-- start MATERIAL PROVIDED --

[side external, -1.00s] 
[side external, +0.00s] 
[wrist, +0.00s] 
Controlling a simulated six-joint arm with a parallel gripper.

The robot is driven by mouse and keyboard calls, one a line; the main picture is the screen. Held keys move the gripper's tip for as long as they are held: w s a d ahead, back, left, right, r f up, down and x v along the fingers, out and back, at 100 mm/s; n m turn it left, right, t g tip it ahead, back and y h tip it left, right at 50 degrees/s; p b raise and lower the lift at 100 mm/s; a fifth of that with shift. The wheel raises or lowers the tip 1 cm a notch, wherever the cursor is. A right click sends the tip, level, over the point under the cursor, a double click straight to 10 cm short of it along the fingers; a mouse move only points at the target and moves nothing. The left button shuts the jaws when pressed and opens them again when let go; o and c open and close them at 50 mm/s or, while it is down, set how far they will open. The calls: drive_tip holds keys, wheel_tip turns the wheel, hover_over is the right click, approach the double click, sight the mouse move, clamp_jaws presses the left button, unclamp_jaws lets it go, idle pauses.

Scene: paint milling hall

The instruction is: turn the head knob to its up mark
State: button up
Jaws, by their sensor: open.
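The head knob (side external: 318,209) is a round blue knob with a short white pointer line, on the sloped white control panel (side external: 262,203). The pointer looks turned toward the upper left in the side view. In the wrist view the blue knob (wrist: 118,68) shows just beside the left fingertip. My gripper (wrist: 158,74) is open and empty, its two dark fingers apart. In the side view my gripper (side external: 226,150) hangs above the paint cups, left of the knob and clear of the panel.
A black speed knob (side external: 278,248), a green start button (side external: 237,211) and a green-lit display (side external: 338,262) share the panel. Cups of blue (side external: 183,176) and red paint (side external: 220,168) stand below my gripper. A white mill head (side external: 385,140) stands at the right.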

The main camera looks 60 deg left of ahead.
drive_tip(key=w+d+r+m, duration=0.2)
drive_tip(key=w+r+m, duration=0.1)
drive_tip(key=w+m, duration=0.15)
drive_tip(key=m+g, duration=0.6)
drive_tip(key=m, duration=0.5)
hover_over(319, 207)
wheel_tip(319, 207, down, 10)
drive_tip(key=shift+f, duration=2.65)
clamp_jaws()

-- end MATERIAL PROVIDED --

**REQUIRED WORK**.
Reproduce all data above, unchanged.

**WRITTEN SOLUTION**.
[side external, -1.00s] 
[side external, +0.00s] 
[wrist, +0.00s] 
Controlling a simulated six-joint arm with a parallel gripper.

The robot is driven by mouse and keyboard calls, one a line; the main picture is the screen. Held keys move the gripper's tip for as long as they are held: w s a d ahead, back, left, right, r f up, down and x v along the fingers, out and back, at 100 mm/s; n m turn it left, right, t g tip it ahead, back and y h tip it left, right at 50 degrees/s; p b raise and lower the lift at 100 mm/s; a fifth of that with shift. The wheel raises or lowers the tip 1 cm a notch, wherever the cursor is. A right click sends the tip, level, over the point under the cursor, a double click straight to 10 cm short of it along the fingers; a mouse move only points at the target and moves nothing. The left button shuts the jaws when pressed and opens them again when let go; o and c open and close them at 50 mm/s or, while it is down, set how far they will open. The calls: drive_tip holds keys, wheel_tip turns the wheel, hover_over is the right click, approach the double click, sight the mouse move, clamp_jaws presses the left button, unclamp_jaws lets it go, idle pauses.

Scene: paint milling hall

The instruction is: turn the head knob to its up mark
State: button up
Jaws, by their sensor: open.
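The head knob (side external: 318,209) is a round blue knob with a short white pointer line, on the sloped white control panel (side external: 262,203). The pointer looks turned toward the upper left in the side view. In the wrist view the blue knob (wrist: 118,68) shows just beside the left fingertip. My gripper (wrist: 158,74) is open and empty, its two dark fingers apart. In the side view my gripper (side external: 226,150) hangs above the paint cups, left of the knob and clear of the panel.
A black speed knob (side external: 278,248), a green start button (side external: 237,211) and a green-lit display (side external: 338,262) share the panel. Cups of blue (side external: 183,176) and red paint (side external: 220,168) stand below my gripper. A white mill head (side external: 385,140) stands at the right.

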The main camera looks 60 deg left of ahead.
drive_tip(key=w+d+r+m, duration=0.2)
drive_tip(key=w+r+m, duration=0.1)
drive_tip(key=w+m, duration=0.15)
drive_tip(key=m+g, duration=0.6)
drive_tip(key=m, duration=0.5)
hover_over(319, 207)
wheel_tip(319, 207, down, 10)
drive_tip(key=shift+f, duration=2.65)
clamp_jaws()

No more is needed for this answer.